We left Abingdon on Sunday May 25. I biked into town to join the crew at the VA Creeper Trail head about 11am. The cast consisted of Ed, the geographer, Larry, an expert bike brake mechanic and lawyer, Charlie, our health food consultant, Dennis our accountant, and John, an amateur film director, lawyer.

L2R: Charlie, Larry, John, JJJ, Ed, Dennis
My former priest Frank, and Kent, an ex-Marine artist-type would join us later, to add some color. As is custom, the group rides to a Lutheran Church on the other side of Whitetop Mt as the first stop. This year proper permissions had been obtained, so breaking and entering was unnecessary. Soon after we arrived, his daughter dropped off Frank at the church. I was out running, and caught a glimpse of her just as she was getting on the highway but didn’t recognize her. I hadn’t seen her or Frank for about 7 years.
Until the next morning, I thought I would be a shoe-in for the most original attire award. Then, for the coolness of morning, Ed stretched on his hot pink tights with periwinkle polka dots, a perfect foil to the assisted-living style shoes he purchased just for the trip.

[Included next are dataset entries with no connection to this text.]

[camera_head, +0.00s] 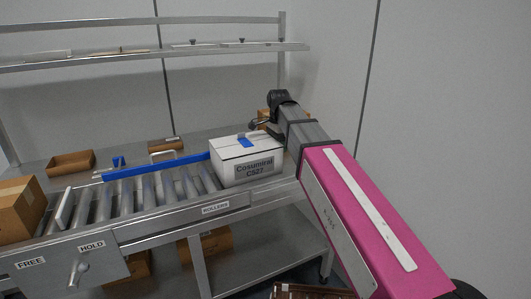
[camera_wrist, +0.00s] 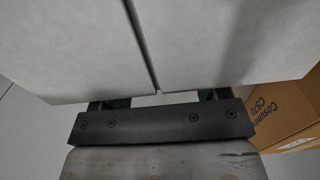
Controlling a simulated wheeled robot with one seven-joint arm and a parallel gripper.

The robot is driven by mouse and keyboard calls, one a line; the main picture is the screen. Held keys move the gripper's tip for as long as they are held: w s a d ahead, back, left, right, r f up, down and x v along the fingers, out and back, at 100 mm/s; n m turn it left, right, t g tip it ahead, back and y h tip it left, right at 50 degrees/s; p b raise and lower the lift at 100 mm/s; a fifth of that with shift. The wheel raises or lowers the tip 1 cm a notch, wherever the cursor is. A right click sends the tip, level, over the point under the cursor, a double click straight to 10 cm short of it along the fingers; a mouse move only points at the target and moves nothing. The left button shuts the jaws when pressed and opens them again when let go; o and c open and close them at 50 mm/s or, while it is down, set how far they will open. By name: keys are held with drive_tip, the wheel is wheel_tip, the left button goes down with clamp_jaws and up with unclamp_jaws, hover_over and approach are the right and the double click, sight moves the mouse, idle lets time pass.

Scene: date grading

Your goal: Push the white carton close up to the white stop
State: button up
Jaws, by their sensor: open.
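The white carton (camera_head: 248,168), with blue tape on top and a printed front, sits upright at the right end of the roller conveyor in the head view. The white stop (camera_head: 64,209) is a thin upright plate across the rollers at the left, with a wide stretch of bare rollers between it and the carton. My gripper (camera_head: 262,124) is open at the carton's upper right back; whether it touches is unclear. In the wrist view pale panels with a dark seam, probably the white carton (camera_wrist: 75,50), fill the space before my gripper (camera_wrist: 160,101), whose fingers are mostly hidden.
A brown box (camera_head: 18,208) stands left of the stop. A blue rail (camera_head: 160,166) runs behind the rollers (camera_head: 140,192). Brown trays lie behind it. A lever (camera_head: 78,272) sits below the HOLD label. A brown printed box (camera_wrist: 283,108) is at right in the wrist view.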

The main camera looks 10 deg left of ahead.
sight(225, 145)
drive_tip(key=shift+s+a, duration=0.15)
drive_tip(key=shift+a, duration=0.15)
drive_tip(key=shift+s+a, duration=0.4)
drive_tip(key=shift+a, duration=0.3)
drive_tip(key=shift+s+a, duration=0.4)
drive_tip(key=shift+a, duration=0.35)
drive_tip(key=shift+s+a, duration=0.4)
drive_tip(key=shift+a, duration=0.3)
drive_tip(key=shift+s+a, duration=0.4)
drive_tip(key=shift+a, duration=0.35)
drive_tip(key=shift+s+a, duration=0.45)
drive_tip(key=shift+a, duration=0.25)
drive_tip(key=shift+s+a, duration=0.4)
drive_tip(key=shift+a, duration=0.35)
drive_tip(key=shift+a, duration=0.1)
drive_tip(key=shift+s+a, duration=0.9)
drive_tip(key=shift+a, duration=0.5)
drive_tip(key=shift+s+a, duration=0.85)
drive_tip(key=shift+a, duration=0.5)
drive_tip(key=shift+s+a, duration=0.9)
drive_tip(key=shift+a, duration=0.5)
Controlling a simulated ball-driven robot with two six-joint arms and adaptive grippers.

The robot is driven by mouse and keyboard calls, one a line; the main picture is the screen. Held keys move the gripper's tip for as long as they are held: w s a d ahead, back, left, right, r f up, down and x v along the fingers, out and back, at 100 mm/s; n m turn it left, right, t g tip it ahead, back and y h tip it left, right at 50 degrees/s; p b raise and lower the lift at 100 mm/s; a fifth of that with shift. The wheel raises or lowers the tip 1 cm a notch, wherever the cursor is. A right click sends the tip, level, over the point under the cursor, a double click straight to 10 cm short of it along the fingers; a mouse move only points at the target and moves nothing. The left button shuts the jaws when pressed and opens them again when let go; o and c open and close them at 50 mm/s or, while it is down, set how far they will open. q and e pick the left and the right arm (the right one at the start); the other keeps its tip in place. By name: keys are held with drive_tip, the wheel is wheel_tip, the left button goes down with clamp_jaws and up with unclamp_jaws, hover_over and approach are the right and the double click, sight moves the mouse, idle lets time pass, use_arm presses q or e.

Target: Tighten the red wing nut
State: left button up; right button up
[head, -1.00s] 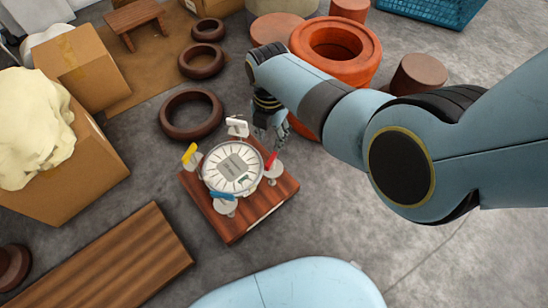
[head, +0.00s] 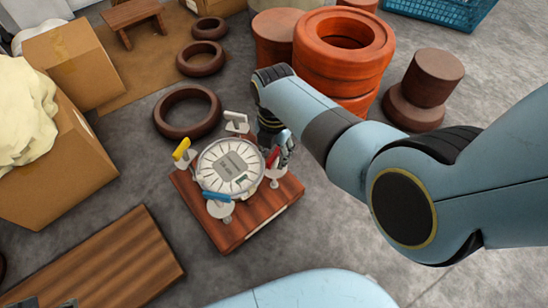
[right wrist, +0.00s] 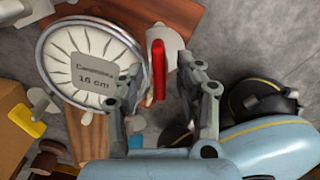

I had been out-JJ-ed. Never underestimate what a man writing a book on collard greens will think of next. A few miles after an early lunchtime gorge at a buffet in W. Jefferson NC, the day had heated up. A few of us choose to take a dip in the S. Fork of the New River. The others artfully avoided the prodigious poison ivy that lined the path and trees down the embankment. My descent was captured on film at least. Cooled, we followed the others to Glendale Springs on the Parkway and made a pilgramage to the Church of the Frescoes. I’ll spare you the diatribe of what I think about Western religious art, however the frescoes are beautiful and I intuitively agree with Dostoyevsky’s statement, "Beauty will save the world". Beauty can sooth substantial all cognitive dissonance. I’ll say no more. While the crew napped on the lawn of a gift and crafts shop,

I took a leisurely 3 mile stroll off the ridge into the valley back across the S. Fork, only my second run of May. After dinner we, peddled a few miles before scouting out a clandestine campsite.

Camp Clandestine
My hammock failed. I weigh under two hundred and I thought the hammock rating exceeded that, but without warning a sudden rip bombed my butt to the ground. Ouch. I just slept on the leaves in my sleeping bag.
The Parkway is an excellent venue for bicycling on pavement.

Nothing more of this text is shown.